Discussion and results
At first, for investigation of system efficiency and finding optimum concentrations of the agents at simulated conditions including neutral pH range, temperatures between 15°C and 20°C and certain COCs and ion levels, different concentrations of agents were injected into the column. The concentrations of MTBE and benzene in the influent and effluent were measured to calculate remediation efficiency. Blank experiments illustrated that approximately 20% of MTBE and 30% of benzene can be absorbed in fine grained particles of soil during the initial passage of contaminated water before the reaction starts. Therefore, a preparation time of 1.5hr was considered to saturate the soil in order to eliminate COCs absorbing capacity of the soil. Degradation of MTBE and benzene can be increased with the increasing of H2O2 and S-NZVI concentrations. However, this procedure will continue till a certain level of each one (Fig. 1). It was concluded that for remediation of simulated groundwater polluted with approximately 2mg/L MTBE and 1mg/L BTEX, optimum concentrations of H2O2 and S-NZVI were 1500 mg/L and 300 mg/L, respectively. This leads to elimination of 78% of MTBE and 87% of benzene in the pilot with mili molar ratios.
and
Then, to assess the degradation of COCs and hazardous by-products of the reaction (acetone and TBA) during run time, samples were taken from all sampling points on the length of the column. The by-products were generated first and then were degraded as an organic matter by hydroxide free radicalsin oxidation process. At least, 90 minutes after the beginning of the reaction, by-product concentrations were obtained less than 0.1 ppm on average. Thus, it can be claimed that the remediation has no problem in this respect. The tests demonstrated that degradation rates of MTBE and benzene are less than values previously reported by other researchers. It is due to differences between complete mixed conditions of batches in other researches and conditions of this study including using porous media (laminar flow), the type of iron, and high levels of scavengers like ions which reduce the availability of radicals to contaminants. S-NZVI unlike NZVI, ZVI, and ferrous salts, supply Fe2+ ions continuously to react with H2O2 during passing through the column. Thus, hydroxyl radicals are generated continuously (not immediately) and degrade COCs. This process causes more distribution of agents in subsurface media and increases the ROI.
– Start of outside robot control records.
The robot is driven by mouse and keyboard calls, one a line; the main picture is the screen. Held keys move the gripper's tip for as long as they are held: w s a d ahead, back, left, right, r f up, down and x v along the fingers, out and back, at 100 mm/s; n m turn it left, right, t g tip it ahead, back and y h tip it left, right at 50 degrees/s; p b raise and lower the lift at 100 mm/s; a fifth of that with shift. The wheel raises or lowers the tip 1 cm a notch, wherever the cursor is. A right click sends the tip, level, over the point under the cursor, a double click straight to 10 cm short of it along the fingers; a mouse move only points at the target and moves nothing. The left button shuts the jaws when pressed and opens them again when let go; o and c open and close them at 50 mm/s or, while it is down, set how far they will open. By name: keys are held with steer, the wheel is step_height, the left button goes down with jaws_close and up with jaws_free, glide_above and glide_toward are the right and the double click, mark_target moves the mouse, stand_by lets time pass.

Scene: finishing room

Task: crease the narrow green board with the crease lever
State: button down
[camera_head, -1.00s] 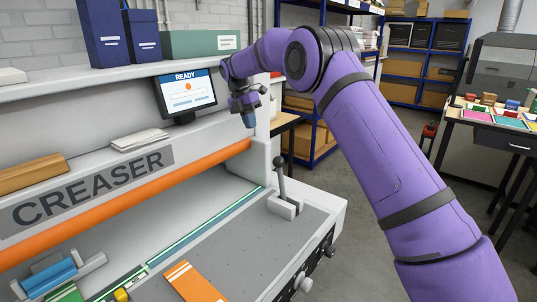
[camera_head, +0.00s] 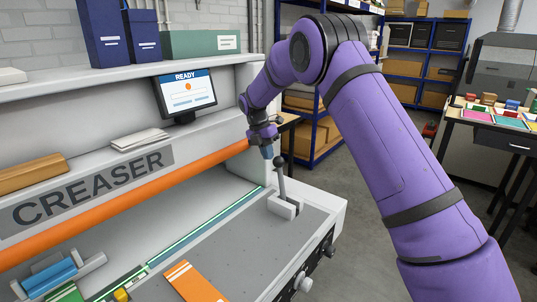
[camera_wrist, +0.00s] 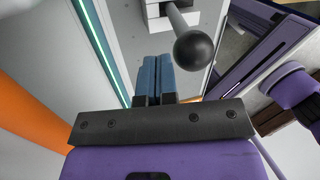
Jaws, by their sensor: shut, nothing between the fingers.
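The crease lever (camera_head: 281,182) stands upright with a dark ball knob, in a pale slotted base at the right end of the creaser's bed. My gripper (camera_head: 267,153) is shut and empty, just left of the knob. In the wrist view my blue fingers (camera_wrist: 153,76) are together, and the lever's knob (camera_wrist: 194,50) is close beyond them to the right; I see no clear contact. A green board (camera_head: 66,294) shows partly at the lower left edge of the head view, below a blue roller-like part. Most of it is cut off, so its width cannot be told.
The creaser's orange bar (camera_head: 130,195) runs above the grey bed. An orange striped board (camera_head: 194,283) lies at the bed's front, near a small yellow block (camera_head: 121,295). The monitor (camera_head: 185,93) reads READY. Open floor lies right of the machine.

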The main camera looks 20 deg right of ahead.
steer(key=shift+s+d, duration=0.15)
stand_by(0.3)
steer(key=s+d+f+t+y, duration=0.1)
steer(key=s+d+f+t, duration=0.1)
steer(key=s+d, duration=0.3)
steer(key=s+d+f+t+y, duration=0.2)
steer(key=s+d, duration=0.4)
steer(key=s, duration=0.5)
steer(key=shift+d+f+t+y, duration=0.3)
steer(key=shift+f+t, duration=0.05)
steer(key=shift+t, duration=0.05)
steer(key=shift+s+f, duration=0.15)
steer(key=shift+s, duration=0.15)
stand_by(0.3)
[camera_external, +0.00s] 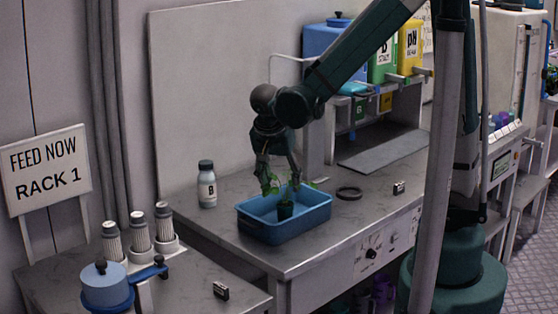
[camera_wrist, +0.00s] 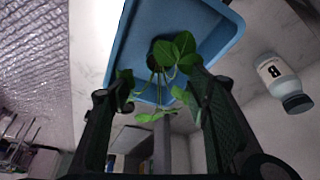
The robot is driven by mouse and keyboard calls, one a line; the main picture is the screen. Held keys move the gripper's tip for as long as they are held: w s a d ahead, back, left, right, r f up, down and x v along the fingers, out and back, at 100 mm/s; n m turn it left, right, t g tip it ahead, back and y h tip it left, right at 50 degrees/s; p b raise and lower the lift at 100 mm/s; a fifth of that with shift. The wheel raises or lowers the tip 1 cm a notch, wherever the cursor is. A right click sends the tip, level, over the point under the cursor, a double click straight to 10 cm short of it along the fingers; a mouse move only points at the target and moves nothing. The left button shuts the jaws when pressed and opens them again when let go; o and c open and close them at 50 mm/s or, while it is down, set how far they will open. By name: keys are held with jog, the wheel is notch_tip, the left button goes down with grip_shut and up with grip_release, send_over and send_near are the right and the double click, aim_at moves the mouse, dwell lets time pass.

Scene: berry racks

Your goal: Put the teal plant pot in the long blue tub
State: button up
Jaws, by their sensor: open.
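The small dark teal pot (camera_external: 285,210) stands inside the long blue tub (camera_external: 298,226) and looks upright, with green leaves spreading above it. The tub sits near the front edge of the grey counter. My gripper (camera_external: 281,186) points down just above the pot, with its fingers open among the leaves. In the wrist view, the leaves (camera_wrist: 174,50) lie between and beyond the open fingers of my gripper (camera_wrist: 160,92). The tub's blue inside (camera_wrist: 205,25) shows behind them. The pot is mostly hidden by leaves there, and I cannot tell whether a finger touches it.
A white bottle with a dark cap (camera_external: 207,186) stands left of the tub. A black ring (camera_external: 349,192) lies to its right, with a small black label block (camera_external: 398,188) further right. A dispenser with coloured bins (camera_external: 380,62) stands at the back. A lower bench holds white cylinders (camera_external: 140,232).

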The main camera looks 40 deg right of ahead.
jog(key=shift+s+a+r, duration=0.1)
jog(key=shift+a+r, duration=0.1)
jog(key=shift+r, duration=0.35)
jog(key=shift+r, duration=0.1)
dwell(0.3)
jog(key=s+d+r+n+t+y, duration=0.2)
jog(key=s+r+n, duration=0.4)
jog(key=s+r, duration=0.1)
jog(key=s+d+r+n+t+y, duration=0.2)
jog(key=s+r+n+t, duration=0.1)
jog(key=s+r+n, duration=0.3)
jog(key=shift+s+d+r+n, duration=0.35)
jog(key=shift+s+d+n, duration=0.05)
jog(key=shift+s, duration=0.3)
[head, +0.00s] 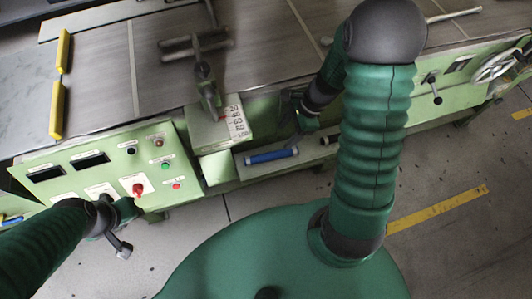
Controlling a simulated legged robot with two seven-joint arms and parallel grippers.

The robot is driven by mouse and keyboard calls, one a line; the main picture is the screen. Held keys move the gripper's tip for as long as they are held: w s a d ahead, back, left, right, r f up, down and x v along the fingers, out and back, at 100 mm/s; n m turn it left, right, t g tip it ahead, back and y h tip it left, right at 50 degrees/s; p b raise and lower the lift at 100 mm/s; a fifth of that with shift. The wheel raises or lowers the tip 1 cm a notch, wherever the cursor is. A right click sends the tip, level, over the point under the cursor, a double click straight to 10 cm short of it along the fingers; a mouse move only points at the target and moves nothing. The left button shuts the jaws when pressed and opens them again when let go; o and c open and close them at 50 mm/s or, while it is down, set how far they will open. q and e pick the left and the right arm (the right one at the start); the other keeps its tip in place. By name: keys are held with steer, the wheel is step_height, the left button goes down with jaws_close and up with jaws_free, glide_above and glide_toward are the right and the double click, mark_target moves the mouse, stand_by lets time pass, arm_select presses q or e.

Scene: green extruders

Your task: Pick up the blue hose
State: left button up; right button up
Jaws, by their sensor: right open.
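The blue hose (271,156) is a short blue cylinder with pale ends. It lies on a low grey ledge in the recess at the front of the green machine. My right gripper (293,125) is just above and to the right of the hose, apart from it. Its dark fingers are open and hold nothing visible. My left gripper (118,232) is at the lower left, in front of the control panel and well away from the hose. Its fingers are too unclear to tell their state.
The green control panel (105,172) has a red knob and buttons. A box with a number scale (237,122) overhangs the recess left of my right gripper. A short pale-ended cylinder (329,140) lies right of the hose. Yellow bars (57,108) stand on the machine's top.

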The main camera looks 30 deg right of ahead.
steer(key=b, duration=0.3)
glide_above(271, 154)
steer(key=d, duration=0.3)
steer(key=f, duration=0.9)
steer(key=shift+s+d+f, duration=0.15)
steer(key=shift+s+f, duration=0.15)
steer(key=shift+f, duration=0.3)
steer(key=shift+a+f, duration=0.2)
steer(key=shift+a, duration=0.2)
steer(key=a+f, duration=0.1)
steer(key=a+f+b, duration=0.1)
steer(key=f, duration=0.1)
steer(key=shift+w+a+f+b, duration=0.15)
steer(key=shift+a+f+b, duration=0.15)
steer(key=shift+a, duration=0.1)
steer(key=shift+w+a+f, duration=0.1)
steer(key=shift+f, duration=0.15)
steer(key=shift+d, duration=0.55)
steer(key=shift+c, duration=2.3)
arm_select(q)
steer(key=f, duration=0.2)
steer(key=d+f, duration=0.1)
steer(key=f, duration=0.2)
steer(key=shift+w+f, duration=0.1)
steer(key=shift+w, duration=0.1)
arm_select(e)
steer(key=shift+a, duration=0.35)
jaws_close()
Figure 1. Results of pilot tests to find optimum concentration of H2O2/S-NZVI at neutral pH range
In the next part of the study, to investigate the effects of pH on remediation efficiency, the optimum concentrations (H2O2=1500mg/L and S-NZVI=300mg/L) were injected and all experiments performed at 16-17°C to simulate ion conditions. The tests demonstrated that the efficiency is more in lower pH so that 90% reduction in MTBE and 96% reduction in benzene occurred at pH=3.2. Thus, alkaline conditions result in drastic reduction of remediation efficiency or waste some of consumed iron. In the other hand, high pH conditions increase iron intake and low pH condition can help iron to be solved in water.
In the next part, to assess the effects of ion concentrations on remediation efficiency, the optimum concentrations were injected and all experiments were performed at 10-15°C, pH=6.5-7, and different ion conditions. Five categories of TDS were selected for injection. Results illustrated that at very low levels of ions, the removal efficiency will be approximately 92% for MTBE and 96% for benzene. Thus, existence of ions up to real concentrations of the area causes 15% and 9% reduction in removal efficiency of MTBE and benzene, respectively. On the other hand, they increase consumption of reaction agents. Ions including HCO3-, CO32-, SO42-, Mg2+ and Ca2+have more effect and ions including Cl-, NO2-, NO3-, Na+ and K+ have lower effect on efficiency reduction. Ions can consume iron particles and cause formation of an insoluble layer on the surface of particles. Using S-NZVI instead of bare NZVI or ZVI, partially, helps the particles to be more stable against the unwanted reactions during passing the media.
Conclusion
This study showed that using S-NZVI instead of micro-ZVI powder can reduce consumption of iron as catalyst and increase the ratio of H2O2/Fe0. S-NZVI unlike NZVI, ZVI and ferrous salts, supply Fe2+ ions continuously to react with H2O2 during passing through the column. Thus, hydroxyl radicals are generated continuously (not immediately) and degrade COCs. This factor helps the agents to distribute more in the subsurface media and increases the ROI. Results illustrated that in theory MTBE and benzene could be removed in this system significantly. But in practice, full-scale pilot tests must be done after a design process to determine the method sufficiency.